Robot state and action records:
--- BEGIN ---

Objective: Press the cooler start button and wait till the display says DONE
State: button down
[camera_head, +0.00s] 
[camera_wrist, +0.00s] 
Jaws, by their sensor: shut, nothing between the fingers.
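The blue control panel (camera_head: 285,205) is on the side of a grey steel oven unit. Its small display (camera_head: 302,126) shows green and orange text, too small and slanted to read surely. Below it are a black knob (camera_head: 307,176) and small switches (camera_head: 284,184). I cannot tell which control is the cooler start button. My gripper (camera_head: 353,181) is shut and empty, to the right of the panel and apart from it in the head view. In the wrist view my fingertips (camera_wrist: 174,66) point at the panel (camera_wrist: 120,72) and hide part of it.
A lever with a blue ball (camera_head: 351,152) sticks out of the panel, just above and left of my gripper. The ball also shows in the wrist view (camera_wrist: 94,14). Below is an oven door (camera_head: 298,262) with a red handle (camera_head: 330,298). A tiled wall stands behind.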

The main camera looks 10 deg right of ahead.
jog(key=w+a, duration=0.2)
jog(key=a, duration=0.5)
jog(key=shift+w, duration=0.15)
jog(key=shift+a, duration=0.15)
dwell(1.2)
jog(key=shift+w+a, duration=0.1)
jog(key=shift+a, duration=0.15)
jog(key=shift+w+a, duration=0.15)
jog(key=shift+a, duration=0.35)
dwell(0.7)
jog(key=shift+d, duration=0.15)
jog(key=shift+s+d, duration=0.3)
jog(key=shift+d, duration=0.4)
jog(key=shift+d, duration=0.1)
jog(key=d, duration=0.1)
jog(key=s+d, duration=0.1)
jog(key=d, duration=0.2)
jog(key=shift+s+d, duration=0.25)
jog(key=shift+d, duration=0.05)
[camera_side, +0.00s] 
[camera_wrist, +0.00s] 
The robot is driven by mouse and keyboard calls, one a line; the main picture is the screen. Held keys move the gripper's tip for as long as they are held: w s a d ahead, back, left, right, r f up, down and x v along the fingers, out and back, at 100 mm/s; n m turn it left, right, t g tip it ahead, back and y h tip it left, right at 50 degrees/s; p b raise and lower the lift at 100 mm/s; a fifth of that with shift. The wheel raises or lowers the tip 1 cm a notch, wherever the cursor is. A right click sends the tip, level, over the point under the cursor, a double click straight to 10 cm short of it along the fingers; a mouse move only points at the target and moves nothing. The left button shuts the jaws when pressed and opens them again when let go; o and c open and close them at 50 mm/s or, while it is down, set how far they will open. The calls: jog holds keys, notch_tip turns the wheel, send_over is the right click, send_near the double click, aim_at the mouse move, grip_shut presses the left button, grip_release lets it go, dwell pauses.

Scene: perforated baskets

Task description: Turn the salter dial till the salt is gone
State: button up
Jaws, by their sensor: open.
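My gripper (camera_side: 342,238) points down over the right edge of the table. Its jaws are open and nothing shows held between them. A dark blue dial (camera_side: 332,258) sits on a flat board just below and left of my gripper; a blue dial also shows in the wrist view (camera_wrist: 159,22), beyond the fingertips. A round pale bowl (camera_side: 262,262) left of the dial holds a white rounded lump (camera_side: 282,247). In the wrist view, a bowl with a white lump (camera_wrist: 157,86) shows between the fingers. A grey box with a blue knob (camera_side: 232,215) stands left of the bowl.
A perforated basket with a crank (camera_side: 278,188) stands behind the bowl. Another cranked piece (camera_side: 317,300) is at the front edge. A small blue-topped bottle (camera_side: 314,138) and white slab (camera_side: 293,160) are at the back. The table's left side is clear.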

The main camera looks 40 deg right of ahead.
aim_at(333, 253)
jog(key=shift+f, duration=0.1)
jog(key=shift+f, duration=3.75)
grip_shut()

--- END ---

TASK PROMPT = Write out all the data again, exactly as it appears.

FINISHED ANSWER =
Objective: Press the cooler start button and wait till the display says DONE
State: button down
[camera_head, +0.00s] 
[camera_wrist, +0.00s] 
Jaws, by their sensor: shut, nothing between the fingers.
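The blue control panel (camera_head: 285,205) is on the side of a grey steel oven unit. Its small display (camera_head: 302,126) shows green and orange text, too small and slanted to read surely. Below it are a black knob (camera_head: 307,176) and small switches (camera_head: 284,184). I cannot tell which control is the cooler start button. My gripper (camera_head: 353,181) is shut and empty, to the right of the panel and apart from it in the head view. In the wrist view my fingertips (camera_wrist: 174,66) point at the panel (camera_wrist: 120,72) and hide part of it.
A lever with a blue ball (camera_head: 351,152) sticks out of the panel, just above and left of my gripper. The ball also shows in the wrist view (camera_wrist: 94,14). Below is an oven door (camera_head: 298,262) with a red handle (camera_head: 330,298). A tiled wall stands behind.

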The main camera looks 10 deg right of ahead.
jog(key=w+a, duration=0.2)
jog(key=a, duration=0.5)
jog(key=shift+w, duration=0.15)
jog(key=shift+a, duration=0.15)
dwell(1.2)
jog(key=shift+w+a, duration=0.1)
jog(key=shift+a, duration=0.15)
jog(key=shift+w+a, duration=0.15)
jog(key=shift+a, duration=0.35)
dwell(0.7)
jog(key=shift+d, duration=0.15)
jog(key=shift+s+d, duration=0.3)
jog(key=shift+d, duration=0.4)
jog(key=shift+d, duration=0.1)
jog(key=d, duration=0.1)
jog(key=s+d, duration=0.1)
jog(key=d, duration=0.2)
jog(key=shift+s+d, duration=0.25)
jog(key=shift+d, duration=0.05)
[camera_side, +0.00s] 
[camera_wrist, +0.00s] 
The robot is driven by mouse and keyboard calls, one a line; the main picture is the screen. Held keys move the gripper's tip for as long as they are held: w s a d ahead, back, left, right, r f up, down and x v along the fingers, out and back, at 100 mm/s; n m turn it left, right, t g tip it ahead, back and y h tip it left, right at 50 degrees/s; p b raise and lower the lift at 100 mm/s; a fifth of that with shift. The wheel raises or lowers the tip 1 cm a notch, wherever the cursor is. A right click sends the tip, level, over the point under the cursor, a double click straight to 10 cm short of it along the fingers; a mouse move only points at the target and moves nothing. The left button shuts the jaws when pressed and opens them again when let go; o and c open and close them at 50 mm/s or, while it is down, set how far they will open. The calls: jog holds keys, notch_tip turns the wheel, send_over is the right click, send_near the double click, aim_at the mouse move, grip_shut presses the left button, grip_release lets it go, dwell pauses.

Scene: perforated baskets

Task description: Turn the salter dial till the salt is gone
State: button up
Jaws, by their sensor: open.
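My gripper (camera_side: 342,238) points down over the right edge of the table. Its jaws are open and nothing shows held between them. A dark blue dial (camera_side: 332,258) sits on a flat board just below and left of my gripper; a blue dial also shows in the wrist view (camera_wrist: 159,22), beyond the fingertips. A round pale bowl (camera_side: 262,262) left of the dial holds a white rounded lump (camera_side: 282,247). In the wrist view, a bowl with a white lump (camera_wrist: 157,86) shows between the fingers. A grey box with a blue knob (camera_side: 232,215) stands left of the bowl.
A perforated basket with a crank (camera_side: 278,188) stands behind the bowl. Another cranked piece (camera_side: 317,300) is at the front edge. A small blue-topped bottle (camera_side: 314,138) and white slab (camera_side: 293,160) are at the back. The table's left side is clear.

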The main camera looks 40 deg right of ahead.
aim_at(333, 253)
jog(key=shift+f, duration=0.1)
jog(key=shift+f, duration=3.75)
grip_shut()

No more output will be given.